● INSTRUCTIONS TO FOLLOW: Each line of the material must be returned exactly.

** Begin **

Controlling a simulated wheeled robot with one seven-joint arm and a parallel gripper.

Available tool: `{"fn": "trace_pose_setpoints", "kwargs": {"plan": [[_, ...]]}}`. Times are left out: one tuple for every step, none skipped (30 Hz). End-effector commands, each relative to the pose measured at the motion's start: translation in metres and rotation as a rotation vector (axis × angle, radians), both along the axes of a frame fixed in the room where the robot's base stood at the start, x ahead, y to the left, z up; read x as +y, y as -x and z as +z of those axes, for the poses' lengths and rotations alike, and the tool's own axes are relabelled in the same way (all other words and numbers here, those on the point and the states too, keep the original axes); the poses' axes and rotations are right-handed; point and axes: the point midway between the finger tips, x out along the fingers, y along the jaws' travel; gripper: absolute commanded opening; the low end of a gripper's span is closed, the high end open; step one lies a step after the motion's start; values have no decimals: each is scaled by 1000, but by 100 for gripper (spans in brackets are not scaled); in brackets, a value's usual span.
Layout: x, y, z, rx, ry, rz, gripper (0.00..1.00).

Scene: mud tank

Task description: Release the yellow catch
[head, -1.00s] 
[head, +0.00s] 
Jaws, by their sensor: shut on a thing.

** End **

● SOLUTION BELOW:
Controlling a simulated wheeled robot with one seven-joint arm and a parallel gripper.

Available tool: `{"fn": "trace_pose_setpoints", "kwargs": {"plan": [[_, ...]]}}`. Times are left out: one tuple for every step, none skipped (30 Hz). End-effector commands, each relative to the pose measured at the motion's start: translation in metres and rotation as a rotation vector (axis × angle, radians), both along the axes of a frame fixed in the room where the robot's base stood at the start, x ahead, y to the left, z up; read x as +y, y as -x and z as +z of those axes, for the poses' lengths and rotations alike, and the tool's own axes are relabelled in the same way (all other words and numbers here, those on the point and the states too, keep the original axes); the poses' axes and rotations are right-handed; point and axes: the point midway between the finger tips, x out along the fingers, y along the jaws' travel; gripper: absolute commanded opening; the low end of a gripper's span is closed, the high end open; step one lies a step after the motion's start; values have no decimals: each is scaled by 1000, but by 100 for gripper (spans in brackets are not scaled); in brackets, a value's usual span.
Layout: x, y, z, rx, ry, rz, gripper (0.00..1.00).

Scene: mud tank

Task description: Release the yellow catch
[head, -1.00s] 
[head, +0.00s] 
Jaws, by their sensor: shut on a thing.

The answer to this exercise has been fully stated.